Information provided:
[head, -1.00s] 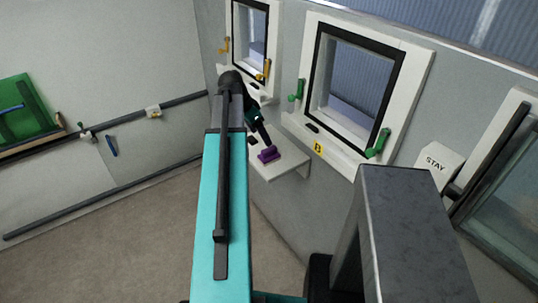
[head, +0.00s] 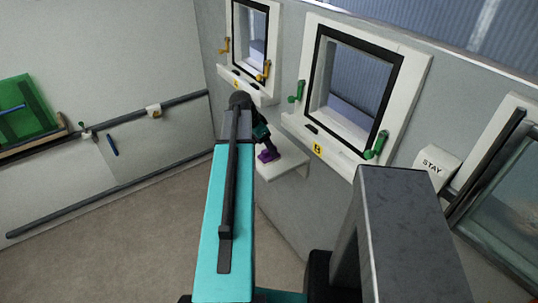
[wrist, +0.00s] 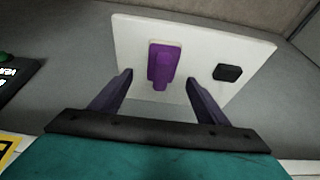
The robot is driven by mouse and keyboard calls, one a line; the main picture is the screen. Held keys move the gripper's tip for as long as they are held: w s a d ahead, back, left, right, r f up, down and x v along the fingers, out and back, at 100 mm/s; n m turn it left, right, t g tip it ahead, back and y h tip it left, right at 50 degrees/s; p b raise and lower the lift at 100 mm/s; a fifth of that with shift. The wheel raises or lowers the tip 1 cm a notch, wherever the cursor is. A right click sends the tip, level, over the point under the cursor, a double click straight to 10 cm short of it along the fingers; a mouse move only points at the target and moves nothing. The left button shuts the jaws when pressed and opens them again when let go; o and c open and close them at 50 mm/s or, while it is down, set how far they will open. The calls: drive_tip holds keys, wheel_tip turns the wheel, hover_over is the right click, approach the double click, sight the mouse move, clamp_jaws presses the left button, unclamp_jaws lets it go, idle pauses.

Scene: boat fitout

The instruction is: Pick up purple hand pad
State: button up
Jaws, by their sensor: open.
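The purple hand pad (wrist: 161,65) lies on a white shelf (wrist: 131,40) and sits between and just beyond my gripper's fingertips in the wrist view. My gripper (wrist: 159,81) is open, with one finger on either side of the pad's near end and nothing held. In the head view the purple pad (head: 268,155) shows on the small white wall shelf (head: 290,165), partly covered by my arm. My gripper's fingers are hard to make out in that view.
A small black block (wrist: 228,73) lies on the shelf right of the pad. Above the shelf is a window (head: 355,85) with green handles (head: 376,146) and a yellow B label (head: 318,150). A white STAY box (head: 436,164) is on the right.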

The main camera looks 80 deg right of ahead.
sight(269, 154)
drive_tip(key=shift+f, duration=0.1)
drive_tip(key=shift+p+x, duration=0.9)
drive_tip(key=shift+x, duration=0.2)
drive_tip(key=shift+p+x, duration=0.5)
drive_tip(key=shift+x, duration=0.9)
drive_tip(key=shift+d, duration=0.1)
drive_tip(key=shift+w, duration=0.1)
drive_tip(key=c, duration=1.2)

Your instructions: Copy out the whole listing exactly, and don't carry over any pictures.

Task result:
[head, -1.00s] 
[head, +0.00s] 
[wrist, +0.00s] 
The robot is driven by mouse and keyboard calls, one a line; the main picture is the screen. Held keys move the gripper's tip for as long as they are held: w s a d ahead, back, left, right, r f up, down and x v along the fingers, out and back, at 100 mm/s; n m turn it left, right, t g tip it ahead, back and y h tip it left, right at 50 degrees/s; p b raise and lower the lift at 100 mm/s; a fifth of that with shift. The wheel raises or lowers the tip 1 cm a notch, wherever the cursor is. A right click sends the tip, level, over the point under the cursor, a double click straight to 10 cm short of it along the fingers; a mouse move only points at the target and moves nothing. The left button shuts the jaws when pressed and opens them again when let go; o and c open and close them at 50 mm/s or, while it is down, set how far they will open. The calls: drive_tip holds keys, wheel_tip turns the wheel, hover_over is the right click, approach the double click, sight the mouse move, clamp_jaws presses the left button, unclamp_jaws lets it go, idle pauses.

Scene: boat fitout

The instruction is: Pick up purple hand pad
State: button up
Jaws, by their sensor: open.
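The purple hand pad (wrist: 161,65) lies on a white shelf (wrist: 131,40) and sits between and just beyond my gripper's fingertips in the wrist view. My gripper (wrist: 159,81) is open, with one finger on either side of the pad's near end and nothing held. In the head view the purple pad (head: 268,155) shows on the small white wall shelf (head: 290,165), partly covered by my arm. My gripper's fingers are hard to make out in that view.
A small black block (wrist: 228,73) lies on the shelf right of the pad. Above the shelf is a window (head: 355,85) with green handles (head: 376,146) and a yellow B label (head: 318,150). A white STAY box (head: 436,164) is on the right.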

The main camera looks 80 deg right of ahead.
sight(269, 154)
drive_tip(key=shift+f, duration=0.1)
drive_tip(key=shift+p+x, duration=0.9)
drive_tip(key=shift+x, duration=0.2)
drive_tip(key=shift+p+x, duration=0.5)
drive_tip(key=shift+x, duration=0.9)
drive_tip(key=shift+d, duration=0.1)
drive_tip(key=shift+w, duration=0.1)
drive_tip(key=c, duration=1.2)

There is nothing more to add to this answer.